Il BOP non è una novità, ma la novità riguarda la sua gestione. Da un lato il fatto che si parta da numeri progettuali e non solo da performance in pista.
Dall’altro, il fatto che ai team, ai costruttori e ai piloti sia vietato di parlarne in termini polemici, o tali da suggerire disparità.
La prima regola del BOP è quindi il divieto di parlare del BOP… se questa previsione risparmierà polemiche e discussioni, è tutto da vedere.

Intanto, a Daytona si è avuto un netto vincitore: l’Acura.
A dispetto dei tanti problemi di affidabilità riscontrati durante l’inverno, la vettura su base Oreca è stata semplicemente veloce e, pur non avendo mai girato per più di quattro o cinque ore senza rompersi, al momento chiave ha saputo resistere, pur con qualche preoccupazione.
Cadillac e Dallara hanno quindi recitato la parte degli inseguitori. Molto affidabili, ma con un pizzico di spunto in meno che, con le tante safety-car e ripartenze, non ha permesso di andare all’attacco nel finale.
Da dimenticare invece i debutti di Porsche e BMW. Problemi al cambio e incidenti hanno rallentato le vetture di Stoccarda, schierate dal team Penske, mentre le auto bavaresi hanno incontrato problemi con l’integrazione dei sistemi, quelli più temuti della vigilia.
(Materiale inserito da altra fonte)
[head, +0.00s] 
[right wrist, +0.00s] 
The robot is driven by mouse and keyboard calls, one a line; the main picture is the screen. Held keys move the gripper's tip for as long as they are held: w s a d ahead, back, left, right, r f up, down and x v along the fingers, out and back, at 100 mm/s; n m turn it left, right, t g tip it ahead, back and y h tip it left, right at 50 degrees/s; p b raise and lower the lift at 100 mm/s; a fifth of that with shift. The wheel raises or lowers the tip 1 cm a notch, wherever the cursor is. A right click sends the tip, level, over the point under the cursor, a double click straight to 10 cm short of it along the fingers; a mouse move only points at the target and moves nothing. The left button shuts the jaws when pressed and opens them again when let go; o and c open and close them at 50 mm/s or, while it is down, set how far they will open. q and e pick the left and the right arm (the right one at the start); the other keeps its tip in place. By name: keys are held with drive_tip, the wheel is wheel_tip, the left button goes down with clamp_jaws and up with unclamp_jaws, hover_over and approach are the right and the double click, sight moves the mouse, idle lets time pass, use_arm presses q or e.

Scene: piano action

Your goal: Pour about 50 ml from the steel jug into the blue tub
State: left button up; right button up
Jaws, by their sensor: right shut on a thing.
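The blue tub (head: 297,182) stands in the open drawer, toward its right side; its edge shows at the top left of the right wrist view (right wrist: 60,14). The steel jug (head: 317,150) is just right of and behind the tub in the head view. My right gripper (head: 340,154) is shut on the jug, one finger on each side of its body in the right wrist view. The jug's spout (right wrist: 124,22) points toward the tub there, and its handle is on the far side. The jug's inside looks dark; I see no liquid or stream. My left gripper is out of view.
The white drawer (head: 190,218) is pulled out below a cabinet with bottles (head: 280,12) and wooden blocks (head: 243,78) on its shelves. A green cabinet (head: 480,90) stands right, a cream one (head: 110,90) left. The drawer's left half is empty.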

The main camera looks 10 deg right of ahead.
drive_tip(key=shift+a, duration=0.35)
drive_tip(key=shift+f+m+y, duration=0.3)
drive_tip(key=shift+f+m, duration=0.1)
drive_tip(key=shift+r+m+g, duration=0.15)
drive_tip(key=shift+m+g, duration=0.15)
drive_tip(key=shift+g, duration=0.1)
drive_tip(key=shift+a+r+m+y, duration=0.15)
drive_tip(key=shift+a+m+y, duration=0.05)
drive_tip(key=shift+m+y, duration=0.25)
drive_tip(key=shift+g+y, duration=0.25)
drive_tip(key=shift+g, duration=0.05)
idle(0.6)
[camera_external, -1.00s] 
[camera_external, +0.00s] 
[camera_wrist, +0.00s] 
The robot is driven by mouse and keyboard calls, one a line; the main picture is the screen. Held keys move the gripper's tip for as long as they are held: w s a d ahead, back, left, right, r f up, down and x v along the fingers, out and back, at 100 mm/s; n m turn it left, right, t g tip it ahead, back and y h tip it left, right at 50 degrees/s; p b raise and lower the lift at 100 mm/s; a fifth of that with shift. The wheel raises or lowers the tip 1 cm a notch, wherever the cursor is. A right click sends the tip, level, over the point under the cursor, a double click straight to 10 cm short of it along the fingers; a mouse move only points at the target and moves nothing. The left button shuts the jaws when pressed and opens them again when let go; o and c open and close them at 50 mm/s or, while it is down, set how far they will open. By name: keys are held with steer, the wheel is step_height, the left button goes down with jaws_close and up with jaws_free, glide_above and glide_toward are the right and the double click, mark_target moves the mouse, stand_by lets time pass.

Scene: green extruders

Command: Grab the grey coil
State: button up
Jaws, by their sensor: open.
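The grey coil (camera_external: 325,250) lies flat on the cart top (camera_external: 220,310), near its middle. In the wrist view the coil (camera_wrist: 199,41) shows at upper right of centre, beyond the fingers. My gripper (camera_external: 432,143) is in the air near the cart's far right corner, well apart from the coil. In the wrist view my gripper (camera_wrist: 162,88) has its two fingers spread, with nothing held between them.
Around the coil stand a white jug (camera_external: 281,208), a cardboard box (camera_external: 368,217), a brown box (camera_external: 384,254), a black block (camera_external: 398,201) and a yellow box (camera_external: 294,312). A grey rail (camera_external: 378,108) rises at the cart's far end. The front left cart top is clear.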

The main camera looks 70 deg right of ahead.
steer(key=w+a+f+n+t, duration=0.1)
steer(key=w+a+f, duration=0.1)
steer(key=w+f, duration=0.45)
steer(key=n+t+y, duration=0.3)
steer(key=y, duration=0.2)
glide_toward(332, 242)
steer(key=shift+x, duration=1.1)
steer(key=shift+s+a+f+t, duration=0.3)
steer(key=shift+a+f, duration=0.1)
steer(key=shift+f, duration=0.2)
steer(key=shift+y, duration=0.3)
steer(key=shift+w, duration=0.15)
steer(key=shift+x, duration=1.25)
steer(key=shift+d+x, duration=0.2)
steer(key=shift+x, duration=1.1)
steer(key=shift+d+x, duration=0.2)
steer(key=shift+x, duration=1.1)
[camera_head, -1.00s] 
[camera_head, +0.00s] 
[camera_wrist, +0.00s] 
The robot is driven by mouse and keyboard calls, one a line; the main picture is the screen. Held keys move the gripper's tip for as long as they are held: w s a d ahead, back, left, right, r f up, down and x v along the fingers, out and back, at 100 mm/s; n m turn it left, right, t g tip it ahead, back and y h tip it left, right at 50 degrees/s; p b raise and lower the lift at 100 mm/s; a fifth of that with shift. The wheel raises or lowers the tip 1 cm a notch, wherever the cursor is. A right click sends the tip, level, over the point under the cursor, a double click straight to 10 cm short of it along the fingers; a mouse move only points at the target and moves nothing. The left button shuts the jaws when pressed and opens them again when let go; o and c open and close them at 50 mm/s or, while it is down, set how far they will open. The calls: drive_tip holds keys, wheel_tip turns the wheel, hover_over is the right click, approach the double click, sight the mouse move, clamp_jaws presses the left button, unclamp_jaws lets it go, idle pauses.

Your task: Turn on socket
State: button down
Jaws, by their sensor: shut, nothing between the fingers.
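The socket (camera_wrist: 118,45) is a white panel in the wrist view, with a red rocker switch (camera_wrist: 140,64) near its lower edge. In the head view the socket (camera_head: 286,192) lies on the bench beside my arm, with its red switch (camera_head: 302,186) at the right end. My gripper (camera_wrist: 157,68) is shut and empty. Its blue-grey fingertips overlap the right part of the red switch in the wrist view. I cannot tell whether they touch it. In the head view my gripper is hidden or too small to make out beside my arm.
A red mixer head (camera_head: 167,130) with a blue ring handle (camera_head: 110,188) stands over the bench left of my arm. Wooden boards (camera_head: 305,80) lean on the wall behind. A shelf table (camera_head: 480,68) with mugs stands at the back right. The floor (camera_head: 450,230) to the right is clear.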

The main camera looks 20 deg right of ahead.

La cosa più curiosa è che la vettura trionfatrice è l’unica per cui non è previsto al momento di correre a Le Mans, perché per Acura è importante solo il mercato americano e non c’è ancora l’interesse di casa Honda.
A metà marzo ci sarà un nuovo capitolo: nello stesso weekend, a Sebring, correranno separatamente entrambi i campionati, il World Endurance Championship al venerdì, e l’americano IMSA al sabato.
Da una parte, il debutto attesissimo della Ferrari, e il confronto diretto con Toyota, Peugeot Porsche, Cadillac.
Dall’altro, il secondo round dell’IMSA con Acura, BMW, Porsche e Cadillac.
A prima vista a trionfare è la confusione… tant’è vero che è già stato annunciato che questo esperimento non verrà più replicato.